• [Collected data]
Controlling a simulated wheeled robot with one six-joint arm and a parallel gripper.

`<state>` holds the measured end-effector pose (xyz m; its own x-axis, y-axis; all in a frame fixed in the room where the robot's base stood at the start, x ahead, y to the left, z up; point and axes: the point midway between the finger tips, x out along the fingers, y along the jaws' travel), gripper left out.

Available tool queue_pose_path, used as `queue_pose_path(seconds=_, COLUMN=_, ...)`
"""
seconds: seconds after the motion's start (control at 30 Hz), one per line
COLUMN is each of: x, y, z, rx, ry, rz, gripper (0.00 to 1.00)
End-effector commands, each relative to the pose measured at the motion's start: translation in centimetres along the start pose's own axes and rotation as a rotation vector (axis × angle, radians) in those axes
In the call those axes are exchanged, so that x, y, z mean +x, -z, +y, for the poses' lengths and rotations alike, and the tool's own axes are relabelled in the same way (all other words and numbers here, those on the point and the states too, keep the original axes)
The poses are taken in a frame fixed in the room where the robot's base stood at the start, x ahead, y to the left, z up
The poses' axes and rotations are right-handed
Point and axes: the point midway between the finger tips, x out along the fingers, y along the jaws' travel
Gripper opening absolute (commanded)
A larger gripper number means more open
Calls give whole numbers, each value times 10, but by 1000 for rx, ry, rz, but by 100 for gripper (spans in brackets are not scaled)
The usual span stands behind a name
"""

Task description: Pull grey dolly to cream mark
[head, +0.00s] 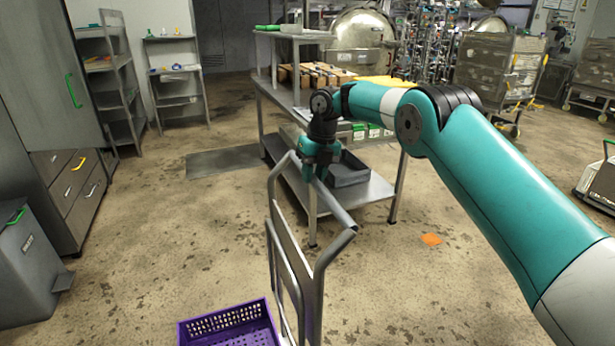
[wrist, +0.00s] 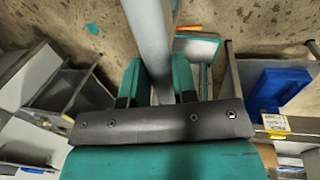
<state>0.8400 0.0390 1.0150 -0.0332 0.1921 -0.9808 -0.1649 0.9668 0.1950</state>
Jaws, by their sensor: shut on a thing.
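The grey dolly's tubular handle (head: 338,214) stands upright at the bottom centre of the head view. My gripper (head: 312,174) is on its top bar, and the fingers are shut around the bar. In the wrist view the handle bar (wrist: 148,30) runs between the two fingers of my gripper (wrist: 158,85). A purple crate (head: 230,327) sits low beside the handle at the picture's bottom edge. The dolly's deck and wheels are hidden or out of frame. I cannot make out a cream mark in either view.
A steel shelf table (head: 375,192) stands just beyond the handle. An orange mark (head: 431,239) lies on the floor to its right. Grey drawers (head: 75,195) and a grey bin (head: 30,260) line the left. The floor between bin and dolly is clear.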

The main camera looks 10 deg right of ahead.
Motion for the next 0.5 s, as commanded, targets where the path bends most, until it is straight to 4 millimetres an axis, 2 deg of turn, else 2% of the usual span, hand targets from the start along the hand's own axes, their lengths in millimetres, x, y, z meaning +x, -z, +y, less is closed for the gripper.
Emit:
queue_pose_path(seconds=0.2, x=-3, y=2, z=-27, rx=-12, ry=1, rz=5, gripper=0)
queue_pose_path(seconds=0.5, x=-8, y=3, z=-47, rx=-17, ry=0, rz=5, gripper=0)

• [Aim of the task] Look through the material above and print exactly the lines from the one containing "Available tool queue_pose_path, used" to the one containing "In the call", both included, and nothing more.

• [Answer for this exercise]
Available tool queue_pose_path, used as `queue_pose_path(seconds=_, COLUMN=_, ...)`
"""
seconds: seconds after the motion's start (control at 30 Hz), one per line
COLUMN is each of: x, y, z, rx, ry, rz, gripper (0.00 to 1.00)
End-effector commands, each relative to the pose measured at the motion's start: translation in centimetres along the start pose's own axes and rotation as a rotation vector (axis × angle, radians) in those axes
In the call those axes are exchanged, so that x, y, z mean +x, -z, +y, for the poses' lengths and rotations alike, and the tool's own axes are relabelled in the same way (all other words and numbers here, those on the point and the states too, keep the original axes)

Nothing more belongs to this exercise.